21 ottobre, 2011

Darkspace, Dark Space III (2008)


  1. Dark 3.11 - 11:04
  2. Dark 3.12 - 10:40
  3. Dark 3.13 - 11:48
  4. Dark 3.14 - 11:01
  5. Dark 3.15 - 03:34
  6. Dark 3.16 - 14:09
  7. Dark 3.17 - 16:58

Wroth - Chitarra, voce
Zorgh - Basso, voce
Zhaaral - Chitarra, voce

Parlare di visioni, quando si parla di dark ambient, è naturale. Così come dovrebbe essere naturale citare i Darkspace.
Qua, nel terzo capitolo, v'è un trattato sui più inenarrabili cataclismi dello spazio siderale. Se un genere come questo è premeditato per far affacciare a tenebrose lande nordiche, Darkspace III si estrania da stilistiche così abusate e scaraventa nel vuoto cosmico, presentando la reale quintessenza del buio e dell'ostilità. Vuoto cosmico che vuoto non è affatto, poiché vi è una mole di idee e passaggi notevoli tale da creare un vortice nero dalle dimensioni indicibili.


Ma qua non siamo in mano a degli sprovveduti. Il nostro trio elvetico genera questo vortice con una spontaneità semplicemente disarmante, e lo imbriglia con attenzione, mappando ogni singolo passaggio fino a che ogniuno di essi non assumesse un senso, posizionato li dove si trova.

Calandosi quindi in quello che è l'opera, vale a dire la musica, si può notare come di consueto si propaghino i suoni sordi aventi il compito di accogliere gli ignari timpani e di spianare la strada al black metal vero e proprio. Da qua si potrebbe dire che è facile prevedere come sarà lo svolgimento. Nulla di più sbagliato. La dimensione che prende forma qua circonda, travolge e circonda di nuovo, sempre in modo sorprendentemente vario.
I Synth sono fusi con le corde, creando uno sfondo insolito, maledetto e onirico, in cui a rendere il tutto ancora più allucinato ci pensa una drum machine programmata con sapiente cattiveria, largamente riverberata sui piatti, senza sosta dove serve, brusca nelle riprese e negli abbandoni, senza nessun accenno di pietà. In questo scenario raccapricciante saranno tutti i membri della formazione a urlarci i chissà quali più atroci fenomeni mai scrutati, per darci quindi un'ulteriore conferma che di umano, in questi quasi ottanta minuti di viaggio, c'è solo l'ascolatore.
All'inizio saranno riffoni old style rapidi e gettati in picchiata a costruire l'opera, che si muteranno con piacevole sorpresa sempre più in una forma ritmata e comprensibile, mai in modo pacchiano o inappropiato, che si permetteranno con altrettanta scrupolosità di lasciare libero arbitrio alla tintura stesa dai synth indissolubilmente oscura. Giunge quindi un temporaneo cambio di bioma, dove se fino ad ora le voci ben poco umane dei Nostri hanno sempre e solo urlato in modo glaciale quello che accadeva, ora una perpetua corrente di suoni cupi presenta altre parti cariche e tiranne, che scorteranno tetri soliloqui in clean dall'aria malvagia e fantascentifica, marcando quindi indubbiamente su Dark 3.16 l'aura di malvagità più estesa, che verrà chiusa dall'epicità apocalittica difficilmente descrivibile dell'ending track.

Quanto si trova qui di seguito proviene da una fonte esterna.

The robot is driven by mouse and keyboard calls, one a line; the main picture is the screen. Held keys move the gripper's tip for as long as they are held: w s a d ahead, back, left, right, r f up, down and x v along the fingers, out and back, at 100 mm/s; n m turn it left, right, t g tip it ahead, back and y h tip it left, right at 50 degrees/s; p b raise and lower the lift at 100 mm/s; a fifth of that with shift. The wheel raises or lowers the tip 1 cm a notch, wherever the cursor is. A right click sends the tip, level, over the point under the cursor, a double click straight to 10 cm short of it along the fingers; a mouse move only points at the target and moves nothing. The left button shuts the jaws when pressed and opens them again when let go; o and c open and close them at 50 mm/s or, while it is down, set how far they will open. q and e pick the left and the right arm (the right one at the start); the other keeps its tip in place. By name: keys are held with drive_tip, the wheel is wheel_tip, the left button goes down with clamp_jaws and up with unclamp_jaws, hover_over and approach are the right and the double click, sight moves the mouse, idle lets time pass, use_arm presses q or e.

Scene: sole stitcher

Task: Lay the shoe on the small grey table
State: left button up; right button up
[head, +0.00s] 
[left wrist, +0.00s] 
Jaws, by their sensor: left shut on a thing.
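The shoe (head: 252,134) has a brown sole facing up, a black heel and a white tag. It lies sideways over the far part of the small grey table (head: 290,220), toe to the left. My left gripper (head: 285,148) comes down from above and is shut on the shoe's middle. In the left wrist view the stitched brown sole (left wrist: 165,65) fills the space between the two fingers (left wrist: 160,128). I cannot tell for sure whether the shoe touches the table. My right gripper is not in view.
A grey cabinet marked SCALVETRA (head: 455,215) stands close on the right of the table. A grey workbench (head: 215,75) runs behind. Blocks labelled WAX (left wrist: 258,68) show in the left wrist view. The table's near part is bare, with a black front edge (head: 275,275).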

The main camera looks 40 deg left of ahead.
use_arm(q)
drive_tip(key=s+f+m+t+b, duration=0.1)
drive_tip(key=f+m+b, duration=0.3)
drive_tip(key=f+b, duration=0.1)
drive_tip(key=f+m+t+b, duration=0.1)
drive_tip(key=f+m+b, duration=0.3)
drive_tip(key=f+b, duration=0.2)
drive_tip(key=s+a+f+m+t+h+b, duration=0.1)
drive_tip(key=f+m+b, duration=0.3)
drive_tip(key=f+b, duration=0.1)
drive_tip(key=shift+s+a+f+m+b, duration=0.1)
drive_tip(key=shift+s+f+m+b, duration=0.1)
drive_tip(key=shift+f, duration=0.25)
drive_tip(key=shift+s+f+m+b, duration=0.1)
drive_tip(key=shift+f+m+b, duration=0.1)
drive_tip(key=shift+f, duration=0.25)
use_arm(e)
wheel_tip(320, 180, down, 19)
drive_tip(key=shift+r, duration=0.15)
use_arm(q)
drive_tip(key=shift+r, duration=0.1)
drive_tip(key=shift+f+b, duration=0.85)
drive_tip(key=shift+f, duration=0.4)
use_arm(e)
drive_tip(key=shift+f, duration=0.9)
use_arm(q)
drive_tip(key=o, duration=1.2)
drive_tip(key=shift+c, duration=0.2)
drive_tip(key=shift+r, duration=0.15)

E con un fade out più lungo del normale ci viene lasciato il monito che tutto questo potrebbe continuare in eterno, e giunto il silenzio ci si capacita che quello che poteva essere un proseguimento del più evanescente Dark Space II è in realtà uno snodo che tra un passaggio solenne e uno terrificante, fornisce mille e più imbocchi di ispirazione, garantendo quindi l'ignoto per quello che sarà un ipotetico successivo capitolo e stravolgendo il cliché del gruppo che si evolve in modo lineare.
Abbiate quindi paura di scrutare le stelle, se sono descritte dai Darkspace.